— Stated goal —
Please set the lines down again exactly, from the top of the entries through the line that contains "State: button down".

— Data section —

/---

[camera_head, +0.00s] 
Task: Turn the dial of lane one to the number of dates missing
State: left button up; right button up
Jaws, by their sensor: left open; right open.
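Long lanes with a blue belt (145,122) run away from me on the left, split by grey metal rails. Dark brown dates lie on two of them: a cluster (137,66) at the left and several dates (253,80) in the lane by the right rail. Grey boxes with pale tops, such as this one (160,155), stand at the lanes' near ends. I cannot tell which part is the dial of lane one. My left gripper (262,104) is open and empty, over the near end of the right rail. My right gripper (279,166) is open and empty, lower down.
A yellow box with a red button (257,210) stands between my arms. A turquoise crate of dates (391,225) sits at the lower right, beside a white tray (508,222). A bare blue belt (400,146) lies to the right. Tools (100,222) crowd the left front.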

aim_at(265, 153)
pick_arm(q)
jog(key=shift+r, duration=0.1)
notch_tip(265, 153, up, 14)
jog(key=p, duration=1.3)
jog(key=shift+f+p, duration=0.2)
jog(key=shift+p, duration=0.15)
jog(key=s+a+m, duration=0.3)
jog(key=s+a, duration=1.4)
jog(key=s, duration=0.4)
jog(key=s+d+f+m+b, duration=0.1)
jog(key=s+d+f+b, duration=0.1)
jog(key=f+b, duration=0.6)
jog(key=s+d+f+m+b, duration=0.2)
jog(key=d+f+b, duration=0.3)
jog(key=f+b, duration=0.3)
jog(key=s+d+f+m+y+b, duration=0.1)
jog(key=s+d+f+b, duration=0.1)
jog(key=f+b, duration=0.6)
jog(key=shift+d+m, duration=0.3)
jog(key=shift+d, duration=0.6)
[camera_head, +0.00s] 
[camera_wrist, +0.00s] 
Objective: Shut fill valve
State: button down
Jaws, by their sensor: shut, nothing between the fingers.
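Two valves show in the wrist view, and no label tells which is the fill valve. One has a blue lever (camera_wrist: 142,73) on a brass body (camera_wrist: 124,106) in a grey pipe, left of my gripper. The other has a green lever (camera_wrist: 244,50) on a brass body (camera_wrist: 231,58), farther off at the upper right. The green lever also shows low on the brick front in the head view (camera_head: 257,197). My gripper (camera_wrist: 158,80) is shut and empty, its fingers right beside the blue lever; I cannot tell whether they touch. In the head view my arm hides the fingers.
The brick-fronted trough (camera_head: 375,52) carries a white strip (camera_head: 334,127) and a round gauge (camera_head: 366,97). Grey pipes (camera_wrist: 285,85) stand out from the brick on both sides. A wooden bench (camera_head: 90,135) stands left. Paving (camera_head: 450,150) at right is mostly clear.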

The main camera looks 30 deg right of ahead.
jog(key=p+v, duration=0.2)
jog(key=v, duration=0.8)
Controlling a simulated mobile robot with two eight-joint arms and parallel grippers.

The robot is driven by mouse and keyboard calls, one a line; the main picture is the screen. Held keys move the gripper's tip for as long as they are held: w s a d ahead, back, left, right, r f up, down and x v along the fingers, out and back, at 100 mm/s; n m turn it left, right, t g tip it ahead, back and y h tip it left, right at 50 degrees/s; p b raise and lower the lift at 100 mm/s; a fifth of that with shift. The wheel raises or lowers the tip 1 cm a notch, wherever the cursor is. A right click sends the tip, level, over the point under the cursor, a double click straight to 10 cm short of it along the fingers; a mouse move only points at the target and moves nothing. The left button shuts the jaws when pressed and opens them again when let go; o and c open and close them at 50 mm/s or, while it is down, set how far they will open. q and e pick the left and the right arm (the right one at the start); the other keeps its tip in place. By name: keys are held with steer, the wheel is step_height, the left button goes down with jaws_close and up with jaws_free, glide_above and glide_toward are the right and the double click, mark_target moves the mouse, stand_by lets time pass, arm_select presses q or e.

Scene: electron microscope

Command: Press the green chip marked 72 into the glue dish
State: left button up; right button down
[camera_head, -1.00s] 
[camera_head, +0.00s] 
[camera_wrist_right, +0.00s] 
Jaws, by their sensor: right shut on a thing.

\---

— Reply to the task —
[camera_head, +0.00s] 
Task: Turn the dial of lane one to the number of dates missing
State: left button up; right button up
Jaws, by their sensor: left open; right open.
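Long lanes with a blue belt (145,122) run away from me on the left, split by grey metal rails. Dark brown dates lie on two of them: a cluster (137,66) at the left and several dates (253,80) in the lane by the right rail. Grey boxes with pale tops, such as this one (160,155), stand at the lanes' near ends. I cannot tell which part is the dial of lane one. My left gripper (262,104) is open and empty, over the near end of the right rail. My right gripper (279,166) is open and empty, lower down.
A yellow box with a red button (257,210) stands between my arms. A turquoise crate of dates (391,225) sits at the lower right, beside a white tray (508,222). A bare blue belt (400,146) lies to the right. Tools (100,222) crowd the left front.

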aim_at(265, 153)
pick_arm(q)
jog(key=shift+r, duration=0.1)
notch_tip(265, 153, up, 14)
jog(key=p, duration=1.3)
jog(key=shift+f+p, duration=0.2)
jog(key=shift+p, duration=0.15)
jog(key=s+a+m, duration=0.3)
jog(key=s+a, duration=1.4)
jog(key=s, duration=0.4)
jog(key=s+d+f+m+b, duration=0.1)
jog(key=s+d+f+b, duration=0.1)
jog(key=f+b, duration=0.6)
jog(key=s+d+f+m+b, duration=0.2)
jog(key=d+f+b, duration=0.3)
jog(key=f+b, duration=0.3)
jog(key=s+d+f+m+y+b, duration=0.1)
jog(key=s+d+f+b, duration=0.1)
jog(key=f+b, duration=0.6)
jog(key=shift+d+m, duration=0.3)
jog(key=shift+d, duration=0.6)
[camera_head, +0.00s] 
[camera_wrist, +0.00s] 
Objective: Shut fill valve
State: button down

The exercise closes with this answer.